** Brief **
Search the listing below for the string "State" and show each line that contains it.

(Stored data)
------------------------------------

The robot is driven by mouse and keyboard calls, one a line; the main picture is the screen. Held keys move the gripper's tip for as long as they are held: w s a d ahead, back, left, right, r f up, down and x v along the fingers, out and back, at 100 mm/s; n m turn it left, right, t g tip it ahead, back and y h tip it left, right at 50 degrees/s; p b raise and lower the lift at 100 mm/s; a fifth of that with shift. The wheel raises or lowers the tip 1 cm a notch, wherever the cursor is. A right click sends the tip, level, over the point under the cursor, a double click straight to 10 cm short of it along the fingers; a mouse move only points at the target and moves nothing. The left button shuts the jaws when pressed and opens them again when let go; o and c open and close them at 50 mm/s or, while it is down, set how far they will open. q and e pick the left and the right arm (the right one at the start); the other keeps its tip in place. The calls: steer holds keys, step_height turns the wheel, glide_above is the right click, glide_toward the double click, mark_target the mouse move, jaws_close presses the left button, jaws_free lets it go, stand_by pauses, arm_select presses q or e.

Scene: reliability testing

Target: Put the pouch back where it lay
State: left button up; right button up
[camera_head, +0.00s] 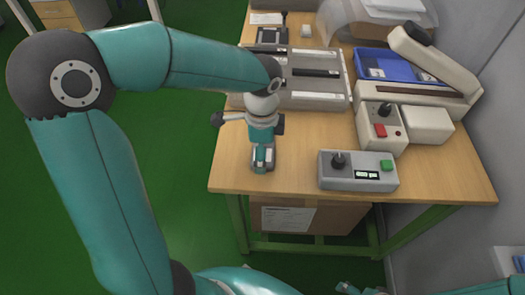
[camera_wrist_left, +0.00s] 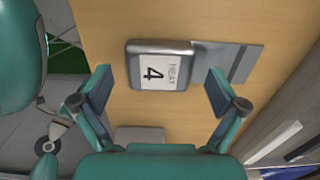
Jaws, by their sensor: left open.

------------------------------------

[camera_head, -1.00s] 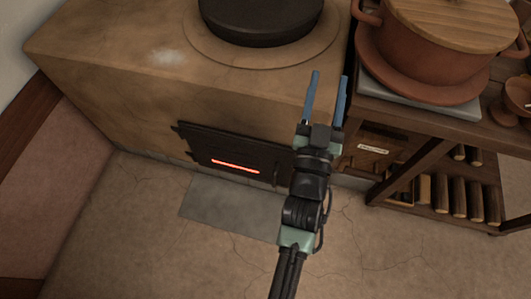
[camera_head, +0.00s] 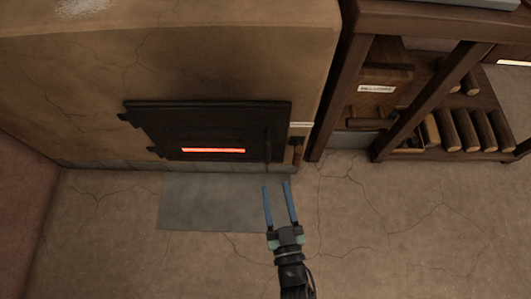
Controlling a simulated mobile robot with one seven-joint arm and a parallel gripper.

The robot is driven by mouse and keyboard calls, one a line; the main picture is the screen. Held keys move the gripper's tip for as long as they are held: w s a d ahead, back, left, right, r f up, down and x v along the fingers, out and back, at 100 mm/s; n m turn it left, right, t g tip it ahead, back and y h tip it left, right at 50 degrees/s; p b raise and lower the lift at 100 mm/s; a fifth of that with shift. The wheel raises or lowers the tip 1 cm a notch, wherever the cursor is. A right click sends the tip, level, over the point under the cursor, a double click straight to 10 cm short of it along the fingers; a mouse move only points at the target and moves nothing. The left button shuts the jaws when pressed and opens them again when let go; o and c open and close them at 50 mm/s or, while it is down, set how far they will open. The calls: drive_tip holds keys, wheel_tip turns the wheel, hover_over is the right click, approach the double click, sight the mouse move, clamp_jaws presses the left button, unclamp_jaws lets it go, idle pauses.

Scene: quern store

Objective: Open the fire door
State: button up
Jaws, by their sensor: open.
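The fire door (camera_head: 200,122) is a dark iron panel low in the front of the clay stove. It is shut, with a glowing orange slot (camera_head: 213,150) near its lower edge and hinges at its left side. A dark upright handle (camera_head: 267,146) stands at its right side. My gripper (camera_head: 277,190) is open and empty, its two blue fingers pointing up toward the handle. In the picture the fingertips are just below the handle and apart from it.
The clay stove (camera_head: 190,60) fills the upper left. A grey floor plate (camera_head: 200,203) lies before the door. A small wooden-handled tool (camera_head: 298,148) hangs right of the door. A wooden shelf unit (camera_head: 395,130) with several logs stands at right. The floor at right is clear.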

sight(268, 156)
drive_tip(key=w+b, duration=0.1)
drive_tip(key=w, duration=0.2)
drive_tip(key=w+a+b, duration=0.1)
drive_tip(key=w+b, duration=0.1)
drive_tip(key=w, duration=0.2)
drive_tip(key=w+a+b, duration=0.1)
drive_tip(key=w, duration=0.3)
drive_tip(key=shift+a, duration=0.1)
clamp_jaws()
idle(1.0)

------------------------------------

** Answer to this problem **
State: left button up; right button up
State: button up

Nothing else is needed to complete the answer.